## [WRITTEN PROBLEM]
Nothing but the lines from the line with "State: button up" through the end of the data is to be copied, and each is to be copied exactly.

**** GIVEN MATERIAL ****

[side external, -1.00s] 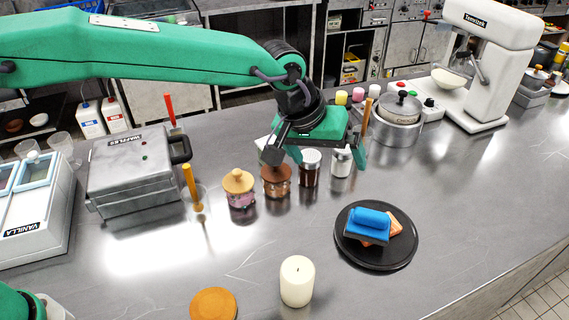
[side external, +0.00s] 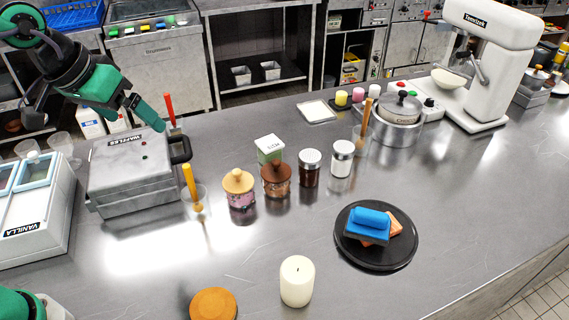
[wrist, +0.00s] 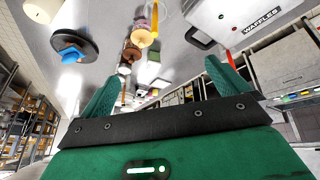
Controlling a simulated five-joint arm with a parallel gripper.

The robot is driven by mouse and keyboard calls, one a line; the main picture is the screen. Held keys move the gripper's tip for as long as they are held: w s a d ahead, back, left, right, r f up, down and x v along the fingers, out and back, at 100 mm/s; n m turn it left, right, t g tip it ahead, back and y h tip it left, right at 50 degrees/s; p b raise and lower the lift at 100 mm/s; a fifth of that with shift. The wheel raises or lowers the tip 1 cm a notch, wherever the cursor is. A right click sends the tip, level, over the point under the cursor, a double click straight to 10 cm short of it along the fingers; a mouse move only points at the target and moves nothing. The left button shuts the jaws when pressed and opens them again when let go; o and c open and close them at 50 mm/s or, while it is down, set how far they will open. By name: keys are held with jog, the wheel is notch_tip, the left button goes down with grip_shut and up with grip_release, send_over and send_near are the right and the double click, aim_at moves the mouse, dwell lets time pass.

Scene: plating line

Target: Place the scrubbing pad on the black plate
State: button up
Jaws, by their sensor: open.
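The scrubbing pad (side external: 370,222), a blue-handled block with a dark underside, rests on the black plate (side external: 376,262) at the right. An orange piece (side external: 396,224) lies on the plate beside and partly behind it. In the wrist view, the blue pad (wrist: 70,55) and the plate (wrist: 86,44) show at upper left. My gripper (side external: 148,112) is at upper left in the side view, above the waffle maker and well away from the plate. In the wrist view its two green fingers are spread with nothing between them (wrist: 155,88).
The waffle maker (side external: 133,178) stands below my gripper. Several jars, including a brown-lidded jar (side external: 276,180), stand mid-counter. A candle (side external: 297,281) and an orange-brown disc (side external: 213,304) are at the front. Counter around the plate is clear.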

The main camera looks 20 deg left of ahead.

****

## [SOLUTION TO THE PROBLEM]
State: button up
Jaws, by their sensor: open.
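The scrubbing pad (side external: 370,222), a blue-handled block with a dark underside, rests on the black plate (side external: 376,262) at the right. An orange piece (side external: 396,224) lies on the plate beside and partly behind it. In the wrist view, the blue pad (wrist: 70,55) and the plate (wrist: 86,44) show at upper left. My gripper (side external: 148,112) is at upper left in the side view, above the waffle maker and well away from the plate. In the wrist view its two green fingers are spread with nothing between them (wrist: 155,88).
The waffle maker (side external: 133,178) stands below my gripper. Several jars, including a brown-lidded jar (side external: 276,180), stand mid-counter. A candle (side external: 297,281) and an orange-brown disc (side external: 213,304) are at the front. Counter around the plate is clear.

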The main camera looks 20 deg left of ahead.

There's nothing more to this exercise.